▸ Work required:
Each line that holds the word "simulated" is to be identified and copied.

(Robot call records)
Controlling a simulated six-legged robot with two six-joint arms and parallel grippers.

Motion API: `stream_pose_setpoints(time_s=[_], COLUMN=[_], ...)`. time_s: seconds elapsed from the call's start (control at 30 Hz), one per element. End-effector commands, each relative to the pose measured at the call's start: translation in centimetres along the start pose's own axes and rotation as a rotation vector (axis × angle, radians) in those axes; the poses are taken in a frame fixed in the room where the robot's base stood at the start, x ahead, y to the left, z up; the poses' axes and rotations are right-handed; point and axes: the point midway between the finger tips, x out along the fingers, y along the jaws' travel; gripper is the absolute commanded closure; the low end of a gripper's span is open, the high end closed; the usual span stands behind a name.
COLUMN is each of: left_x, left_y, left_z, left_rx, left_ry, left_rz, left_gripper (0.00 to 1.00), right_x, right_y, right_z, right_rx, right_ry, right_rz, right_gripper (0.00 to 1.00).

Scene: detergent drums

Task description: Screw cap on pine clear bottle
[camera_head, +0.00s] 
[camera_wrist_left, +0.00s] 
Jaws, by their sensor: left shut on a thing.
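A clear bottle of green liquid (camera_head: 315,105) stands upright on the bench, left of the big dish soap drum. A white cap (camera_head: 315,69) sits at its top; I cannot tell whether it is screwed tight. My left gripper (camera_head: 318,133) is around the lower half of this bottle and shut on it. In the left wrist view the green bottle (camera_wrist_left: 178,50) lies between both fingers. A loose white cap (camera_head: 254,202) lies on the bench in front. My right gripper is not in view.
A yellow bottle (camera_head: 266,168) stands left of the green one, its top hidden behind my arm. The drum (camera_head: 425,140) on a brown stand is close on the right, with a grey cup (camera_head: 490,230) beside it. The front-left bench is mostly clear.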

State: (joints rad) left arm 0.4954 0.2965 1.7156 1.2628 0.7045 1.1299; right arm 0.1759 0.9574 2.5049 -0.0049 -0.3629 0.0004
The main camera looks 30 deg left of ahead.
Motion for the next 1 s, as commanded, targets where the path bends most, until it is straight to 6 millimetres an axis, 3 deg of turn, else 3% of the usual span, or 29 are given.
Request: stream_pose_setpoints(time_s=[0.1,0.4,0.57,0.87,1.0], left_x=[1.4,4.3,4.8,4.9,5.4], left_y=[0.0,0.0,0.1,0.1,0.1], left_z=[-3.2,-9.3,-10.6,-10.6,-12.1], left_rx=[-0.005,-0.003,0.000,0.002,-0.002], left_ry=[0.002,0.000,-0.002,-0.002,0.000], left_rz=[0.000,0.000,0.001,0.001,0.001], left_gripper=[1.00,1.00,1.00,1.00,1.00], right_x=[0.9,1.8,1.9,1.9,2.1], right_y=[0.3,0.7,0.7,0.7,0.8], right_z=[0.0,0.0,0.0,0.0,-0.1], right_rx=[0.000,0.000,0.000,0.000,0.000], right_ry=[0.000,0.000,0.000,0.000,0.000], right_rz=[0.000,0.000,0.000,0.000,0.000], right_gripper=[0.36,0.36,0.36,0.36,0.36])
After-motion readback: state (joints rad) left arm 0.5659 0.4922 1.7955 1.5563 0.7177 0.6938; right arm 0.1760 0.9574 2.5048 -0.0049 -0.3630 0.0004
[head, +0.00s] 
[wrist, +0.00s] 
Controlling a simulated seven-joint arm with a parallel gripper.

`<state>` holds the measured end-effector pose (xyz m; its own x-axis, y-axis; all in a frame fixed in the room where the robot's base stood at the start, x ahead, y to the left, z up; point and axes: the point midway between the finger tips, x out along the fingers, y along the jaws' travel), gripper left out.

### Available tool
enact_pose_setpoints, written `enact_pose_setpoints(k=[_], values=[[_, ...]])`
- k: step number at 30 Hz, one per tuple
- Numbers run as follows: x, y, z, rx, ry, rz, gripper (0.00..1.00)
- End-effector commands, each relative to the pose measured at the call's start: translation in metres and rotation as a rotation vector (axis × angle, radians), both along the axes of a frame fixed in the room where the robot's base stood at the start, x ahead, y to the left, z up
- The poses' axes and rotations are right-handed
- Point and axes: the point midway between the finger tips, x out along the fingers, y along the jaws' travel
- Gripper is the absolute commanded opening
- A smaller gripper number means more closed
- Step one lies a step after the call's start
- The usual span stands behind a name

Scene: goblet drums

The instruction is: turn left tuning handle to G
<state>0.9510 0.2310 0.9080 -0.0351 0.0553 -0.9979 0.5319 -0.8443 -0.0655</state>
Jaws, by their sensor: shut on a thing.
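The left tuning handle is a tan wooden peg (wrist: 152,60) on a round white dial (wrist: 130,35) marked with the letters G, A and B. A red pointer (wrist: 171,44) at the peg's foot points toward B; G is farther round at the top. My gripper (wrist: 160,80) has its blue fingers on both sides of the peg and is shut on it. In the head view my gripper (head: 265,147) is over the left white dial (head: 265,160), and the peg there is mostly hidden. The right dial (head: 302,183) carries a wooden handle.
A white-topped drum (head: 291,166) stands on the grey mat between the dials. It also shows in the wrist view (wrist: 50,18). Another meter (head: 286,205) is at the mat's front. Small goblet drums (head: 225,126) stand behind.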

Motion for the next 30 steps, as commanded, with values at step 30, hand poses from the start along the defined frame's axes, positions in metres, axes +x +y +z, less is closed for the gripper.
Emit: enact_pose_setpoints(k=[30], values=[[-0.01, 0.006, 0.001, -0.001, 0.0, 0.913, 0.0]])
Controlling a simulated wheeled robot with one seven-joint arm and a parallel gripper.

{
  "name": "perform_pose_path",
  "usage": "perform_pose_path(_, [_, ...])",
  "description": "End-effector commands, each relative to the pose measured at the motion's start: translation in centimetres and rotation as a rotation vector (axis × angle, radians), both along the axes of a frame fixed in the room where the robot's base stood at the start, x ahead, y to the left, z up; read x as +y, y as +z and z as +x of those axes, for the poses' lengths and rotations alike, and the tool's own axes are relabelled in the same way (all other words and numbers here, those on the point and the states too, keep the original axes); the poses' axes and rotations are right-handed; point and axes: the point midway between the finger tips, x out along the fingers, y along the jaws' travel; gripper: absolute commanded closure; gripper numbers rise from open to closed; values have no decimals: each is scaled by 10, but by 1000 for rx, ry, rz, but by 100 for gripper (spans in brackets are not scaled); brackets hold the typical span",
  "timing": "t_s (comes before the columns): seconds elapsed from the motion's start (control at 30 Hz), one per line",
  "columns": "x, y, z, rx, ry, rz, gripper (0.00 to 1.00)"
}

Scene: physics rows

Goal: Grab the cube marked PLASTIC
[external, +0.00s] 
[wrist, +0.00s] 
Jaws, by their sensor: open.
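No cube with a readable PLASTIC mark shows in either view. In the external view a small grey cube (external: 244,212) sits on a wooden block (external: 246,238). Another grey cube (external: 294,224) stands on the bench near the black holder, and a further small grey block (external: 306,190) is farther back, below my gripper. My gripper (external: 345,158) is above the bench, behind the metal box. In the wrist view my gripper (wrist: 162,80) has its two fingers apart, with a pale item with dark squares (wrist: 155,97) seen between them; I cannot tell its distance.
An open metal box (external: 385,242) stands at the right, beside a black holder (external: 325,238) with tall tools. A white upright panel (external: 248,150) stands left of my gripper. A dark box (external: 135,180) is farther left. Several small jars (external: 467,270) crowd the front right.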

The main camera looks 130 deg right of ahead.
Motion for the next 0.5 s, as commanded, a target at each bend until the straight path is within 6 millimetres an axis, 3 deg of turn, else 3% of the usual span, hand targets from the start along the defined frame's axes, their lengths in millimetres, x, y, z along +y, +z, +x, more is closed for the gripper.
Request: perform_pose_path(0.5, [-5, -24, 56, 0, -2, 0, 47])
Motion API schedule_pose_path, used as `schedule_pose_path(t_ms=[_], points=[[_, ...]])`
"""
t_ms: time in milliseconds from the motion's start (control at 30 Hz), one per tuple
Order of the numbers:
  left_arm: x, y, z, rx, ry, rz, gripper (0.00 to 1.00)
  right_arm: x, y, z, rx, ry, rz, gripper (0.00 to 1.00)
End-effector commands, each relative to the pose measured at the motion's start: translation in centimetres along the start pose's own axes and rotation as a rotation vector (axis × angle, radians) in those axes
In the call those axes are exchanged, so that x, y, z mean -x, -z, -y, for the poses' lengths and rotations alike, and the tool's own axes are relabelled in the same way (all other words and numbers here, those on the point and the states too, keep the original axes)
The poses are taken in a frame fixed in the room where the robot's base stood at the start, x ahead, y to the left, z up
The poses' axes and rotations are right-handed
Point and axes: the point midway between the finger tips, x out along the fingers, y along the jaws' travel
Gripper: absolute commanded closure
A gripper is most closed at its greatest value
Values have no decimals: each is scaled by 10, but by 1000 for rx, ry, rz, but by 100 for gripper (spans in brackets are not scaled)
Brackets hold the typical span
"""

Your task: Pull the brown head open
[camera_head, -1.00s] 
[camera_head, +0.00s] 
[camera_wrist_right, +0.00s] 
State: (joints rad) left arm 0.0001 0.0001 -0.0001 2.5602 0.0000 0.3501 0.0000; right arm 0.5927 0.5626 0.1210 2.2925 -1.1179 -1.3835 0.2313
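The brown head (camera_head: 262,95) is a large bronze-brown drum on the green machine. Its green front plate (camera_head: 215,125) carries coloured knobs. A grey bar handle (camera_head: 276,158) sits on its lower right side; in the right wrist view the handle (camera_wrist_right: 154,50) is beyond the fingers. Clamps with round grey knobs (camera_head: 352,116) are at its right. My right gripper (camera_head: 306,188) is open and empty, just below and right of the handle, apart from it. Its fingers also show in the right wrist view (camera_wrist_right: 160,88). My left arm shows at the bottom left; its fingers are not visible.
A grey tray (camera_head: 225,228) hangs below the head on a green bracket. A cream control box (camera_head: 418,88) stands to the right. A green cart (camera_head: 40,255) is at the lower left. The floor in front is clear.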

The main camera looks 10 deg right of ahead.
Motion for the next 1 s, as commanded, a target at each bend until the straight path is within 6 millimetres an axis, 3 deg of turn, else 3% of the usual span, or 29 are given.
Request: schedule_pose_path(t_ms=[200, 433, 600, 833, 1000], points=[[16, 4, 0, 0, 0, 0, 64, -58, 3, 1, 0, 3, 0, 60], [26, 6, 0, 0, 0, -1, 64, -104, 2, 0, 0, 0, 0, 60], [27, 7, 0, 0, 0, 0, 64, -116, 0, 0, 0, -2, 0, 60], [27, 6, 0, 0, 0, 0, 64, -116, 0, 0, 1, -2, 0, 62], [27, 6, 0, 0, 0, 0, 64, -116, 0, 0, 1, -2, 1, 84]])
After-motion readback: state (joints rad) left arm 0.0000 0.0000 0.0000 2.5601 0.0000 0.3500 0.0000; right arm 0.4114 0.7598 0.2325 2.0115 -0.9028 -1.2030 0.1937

--

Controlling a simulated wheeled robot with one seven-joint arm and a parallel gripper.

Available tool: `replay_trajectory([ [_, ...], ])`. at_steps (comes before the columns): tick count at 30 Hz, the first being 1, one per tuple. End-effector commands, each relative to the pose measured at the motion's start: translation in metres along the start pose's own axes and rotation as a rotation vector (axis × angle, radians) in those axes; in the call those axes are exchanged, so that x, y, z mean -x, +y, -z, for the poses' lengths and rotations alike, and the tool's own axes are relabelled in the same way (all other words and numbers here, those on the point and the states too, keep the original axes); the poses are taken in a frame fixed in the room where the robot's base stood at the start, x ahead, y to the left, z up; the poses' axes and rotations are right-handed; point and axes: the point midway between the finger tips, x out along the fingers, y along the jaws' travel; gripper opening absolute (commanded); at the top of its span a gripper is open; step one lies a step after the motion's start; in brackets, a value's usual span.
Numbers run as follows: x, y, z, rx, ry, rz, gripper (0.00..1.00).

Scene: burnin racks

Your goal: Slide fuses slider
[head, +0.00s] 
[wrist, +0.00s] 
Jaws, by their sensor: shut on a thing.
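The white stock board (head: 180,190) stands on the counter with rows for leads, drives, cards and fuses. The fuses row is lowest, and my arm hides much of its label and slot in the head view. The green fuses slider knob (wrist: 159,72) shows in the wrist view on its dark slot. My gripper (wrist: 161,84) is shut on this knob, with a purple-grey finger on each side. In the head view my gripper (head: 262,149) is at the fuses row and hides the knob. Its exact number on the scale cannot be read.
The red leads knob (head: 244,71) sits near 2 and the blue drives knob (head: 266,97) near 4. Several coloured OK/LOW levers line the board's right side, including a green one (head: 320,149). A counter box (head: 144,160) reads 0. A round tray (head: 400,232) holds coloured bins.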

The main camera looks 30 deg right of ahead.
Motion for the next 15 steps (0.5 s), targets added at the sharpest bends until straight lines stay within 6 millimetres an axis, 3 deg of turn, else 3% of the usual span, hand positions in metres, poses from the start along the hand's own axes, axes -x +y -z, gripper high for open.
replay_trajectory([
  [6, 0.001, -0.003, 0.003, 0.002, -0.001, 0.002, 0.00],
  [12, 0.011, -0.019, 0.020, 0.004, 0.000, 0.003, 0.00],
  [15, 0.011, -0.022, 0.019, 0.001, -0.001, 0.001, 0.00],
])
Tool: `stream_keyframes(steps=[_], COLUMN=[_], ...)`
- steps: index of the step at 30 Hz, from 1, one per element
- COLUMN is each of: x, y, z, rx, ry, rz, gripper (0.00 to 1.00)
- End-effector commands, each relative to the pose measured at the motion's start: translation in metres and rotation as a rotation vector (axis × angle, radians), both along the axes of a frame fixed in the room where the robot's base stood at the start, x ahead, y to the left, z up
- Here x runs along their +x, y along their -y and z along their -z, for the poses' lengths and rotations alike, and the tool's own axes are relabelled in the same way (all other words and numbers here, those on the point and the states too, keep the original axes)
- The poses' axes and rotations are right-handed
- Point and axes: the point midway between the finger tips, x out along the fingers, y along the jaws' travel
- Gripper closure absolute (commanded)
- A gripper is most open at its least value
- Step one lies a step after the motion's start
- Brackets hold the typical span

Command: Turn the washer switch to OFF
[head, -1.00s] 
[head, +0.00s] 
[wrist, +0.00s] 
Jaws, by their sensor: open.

▸ Final answer:
Controlling a simulated six-legged robot with two six-joint arms and parallel grippers.
Controlling a simulated seven-joint arm with a parallel gripper.
Controlling a simulated wheeled robot with one seven-joint arm and a parallel gripper.
Controlling a simulated wheeled robot with one seven-joint arm and a parallel gripper.

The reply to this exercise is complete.